FINNMARK - 2006  

Monday 6th February 2006

Most had managed to miss the majority of the morning rush heading in-bound on the M4 by making an early start. Once inside the perimeter of Heathrow however came the usual melee of taxis and frustrated business travellers fighting for space outside the terminals. To add to the confusion a small band of four carrying a rather cumbersome load landed. Four sledges, four sets of skis, four holdalls and the heaviest hand luggage they could each lift made them the check in desks favourite customers that morning. The four were Naomi Shiner, Darren Davies Mike Thornewill and Myself, and we were heading north.

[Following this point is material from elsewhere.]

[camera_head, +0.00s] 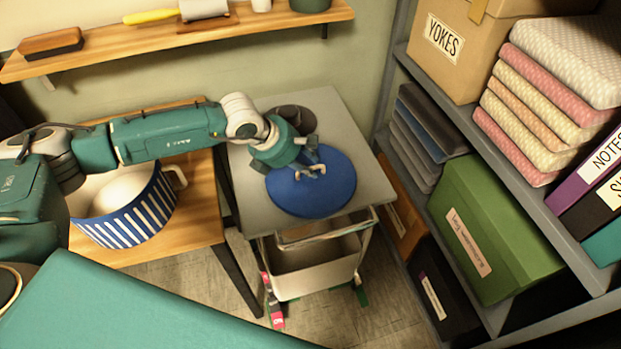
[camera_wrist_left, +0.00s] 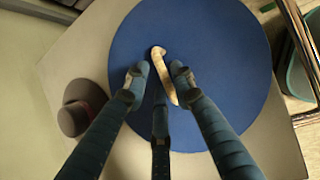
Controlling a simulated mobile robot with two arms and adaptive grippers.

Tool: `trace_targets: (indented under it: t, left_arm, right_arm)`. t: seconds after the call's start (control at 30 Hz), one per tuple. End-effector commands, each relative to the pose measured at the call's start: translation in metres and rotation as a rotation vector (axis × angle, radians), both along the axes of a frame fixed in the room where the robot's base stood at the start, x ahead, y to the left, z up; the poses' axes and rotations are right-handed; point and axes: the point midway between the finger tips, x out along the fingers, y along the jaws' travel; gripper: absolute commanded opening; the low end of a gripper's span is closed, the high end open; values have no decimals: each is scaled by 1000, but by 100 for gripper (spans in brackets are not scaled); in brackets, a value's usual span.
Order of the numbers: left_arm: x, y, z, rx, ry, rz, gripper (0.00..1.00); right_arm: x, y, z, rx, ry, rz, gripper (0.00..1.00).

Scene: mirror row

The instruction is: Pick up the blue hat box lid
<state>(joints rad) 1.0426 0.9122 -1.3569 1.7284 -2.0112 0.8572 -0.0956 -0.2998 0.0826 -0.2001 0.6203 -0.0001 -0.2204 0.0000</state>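The blue hat box lid (camera_head: 325,198) is a round disc lying flat on a small grey table. It fills much of the left wrist view (camera_wrist_left: 220,45). A short cream handle (camera_wrist_left: 158,55) stands out near its middle. My left gripper (camera_head: 307,165) is over the lid, with its fingers on either side of the handle. In the left wrist view the fingertips (camera_wrist_left: 161,78) are spread, with gaps to the handle. The blue-and-white striped box (camera_head: 130,220) stands open on the wooden table to the left. My right gripper is not in view.
A dark grey hat (camera_head: 292,113) sits on the grey table (camera_head: 375,188) behind my left gripper. Shelves (camera_head: 530,185) with boxes, fabric stacks and binders stand close on the right. A wooden wall shelf (camera_head: 180,40) runs behind. A cream bin (camera_head: 310,275) is under the grey table.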

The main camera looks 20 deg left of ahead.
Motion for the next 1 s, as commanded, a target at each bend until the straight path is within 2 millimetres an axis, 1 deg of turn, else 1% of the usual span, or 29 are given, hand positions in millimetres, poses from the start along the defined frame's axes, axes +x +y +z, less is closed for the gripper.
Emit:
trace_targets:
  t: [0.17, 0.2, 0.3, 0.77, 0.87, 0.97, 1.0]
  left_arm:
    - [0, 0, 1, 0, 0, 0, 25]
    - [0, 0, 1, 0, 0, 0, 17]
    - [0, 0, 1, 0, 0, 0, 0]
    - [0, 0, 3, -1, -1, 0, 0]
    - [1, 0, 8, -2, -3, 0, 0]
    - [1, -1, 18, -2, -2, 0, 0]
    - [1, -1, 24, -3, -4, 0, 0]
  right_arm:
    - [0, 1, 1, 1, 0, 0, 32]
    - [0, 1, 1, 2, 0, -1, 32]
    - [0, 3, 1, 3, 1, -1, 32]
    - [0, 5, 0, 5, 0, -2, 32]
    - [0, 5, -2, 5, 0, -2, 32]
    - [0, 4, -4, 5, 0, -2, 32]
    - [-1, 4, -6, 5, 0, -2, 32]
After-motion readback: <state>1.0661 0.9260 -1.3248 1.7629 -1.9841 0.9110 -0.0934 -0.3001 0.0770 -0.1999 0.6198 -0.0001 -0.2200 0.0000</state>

At 10:45 hrs after a breakfast of Pizza we departed London for Oslo where we had more Pizza, then a second flight to Alta two hundred miles north of the Arctic Circle. The airport at Alta was about the size of a service station with none of the traffic problems experienced at Heathrow. There was such a lack of traffic that even our arranged taxi failed to show up leaving us to chill out quite literately in the car park while another one was organised by Mike. We eventually arrived at our Chalet in Alta Strand Camping. It seems that long since retiring from making action films in the seventies Charles Bronson has taken to running a camp site and welcomed us with fresh towels and bed linen. After some essential admin we headed into the town for a hearty meal of Pizza and a few beers.

 
Tuesday 7th February 2006
After a relatively early start we all had breakfast before unpacking the skis to sort out the fitting and to have a practice. The views were fantastic with a good clear sky over the mountains and the river running next to the camp site. We all took our skis and fiddled with the attachments to try and get a good fit before gingerly setting off on practice runs. I was relieved to find that I hadn’t forgotten although a little out of practice. Naomi and Darren had never put a pair of skis on before but both scooted down the track in a wobbly kind of confidence. Proud of our first attempts that confidence was slightly dented when Charles Bronson came out of his office with a smile saying “First time yah?” This would become the trip phrase and title of the video. That afternoon we walked into town and collected supplies for the trip such as fuel salami and pita bread. We headed back to the chalet for more admin then into town again for a hearty meal of Pizza and a few beers.
 
Wednesday 8th February 2006

This was the day before departure and we woke to sun outside our chalet, which made it seem warmer than the minus 10C suggested. The morning was spent checking that everyone new what they were supposed to do. This came by way of a Q & A session with Naomi being the sort of kid everyone hates at school butting in to answer all the questions but probably saving me from embarrassment.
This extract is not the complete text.